The NLAA Tely 10 website has a great training schedule for the race: Tely 10 Training Schedule. Included in this schedule, are cross-training days. Cross-training is basically any type of activity which supplements your main activity (in this case – running). Cross-training has benefits for everyone from beginners to experienced long distance runners. According to an article in http://running.about.com, some of the many benefits of cross-training include: helping to balance your muscle groups, preventing injuries, preventing boredom, allowing you to maintain or even improve your cardiovascular fitness, and even allowing you to train with certain injuries.
With this in mind I have put together a couple of programs to help you meet your goal of reaching the start line of the Tely 10, and of course getting to the finish line.
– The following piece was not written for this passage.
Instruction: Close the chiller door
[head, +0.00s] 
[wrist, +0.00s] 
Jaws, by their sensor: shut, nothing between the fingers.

If you’re not an existing member, click the link below to get free instant access to the complete programs contained in the remainder of this post:
The 1st program is a kettlebell strength training program, which is the perfect activity for your cross-training days. It is very versatile, you can vary the number of times you repeat the circuit to fit the amount of time you would like to cross-train. Thus, it allows you to gradually build up and will also allow you to taper your program.
The 2nd program is a kettlebell cardio training program, which is perfect for those days when the weather is miserable and you cannot get out for your training run. This program turns your kettlebell workout into one which challenges your aerobic and anaerobic systems. I used to tease my husband during the training for a half marathon a number of years that you never know what the weather will be like on race day, so get out there and embrace the elements. That being said, there are days where an alternative is required.
Training with kettlebells is an excellent way to improve your cardiovascular endurance. The way in which the kettlebell is designed lends itself very well to cardio weight training. The most effective way to do this is by training with intervals. That is, performing a particular exercise for a set period of time, taking a short period of rest and then returning to a work interval.
While you would not want to replace every run with an interval kettlebell workout mainly focused on cardio, it is a great alternative on those days when the weather is absolutely miserable. It is also a good option if you a nursing an injury and are sidelined for a few days. Since kettlebell training is much lower impact then running, you may still be able to perform kettlebell training without aggravating your injury.
I hope you enjoy these programs and I wish you injury-free training and a fantastic race! Good luck!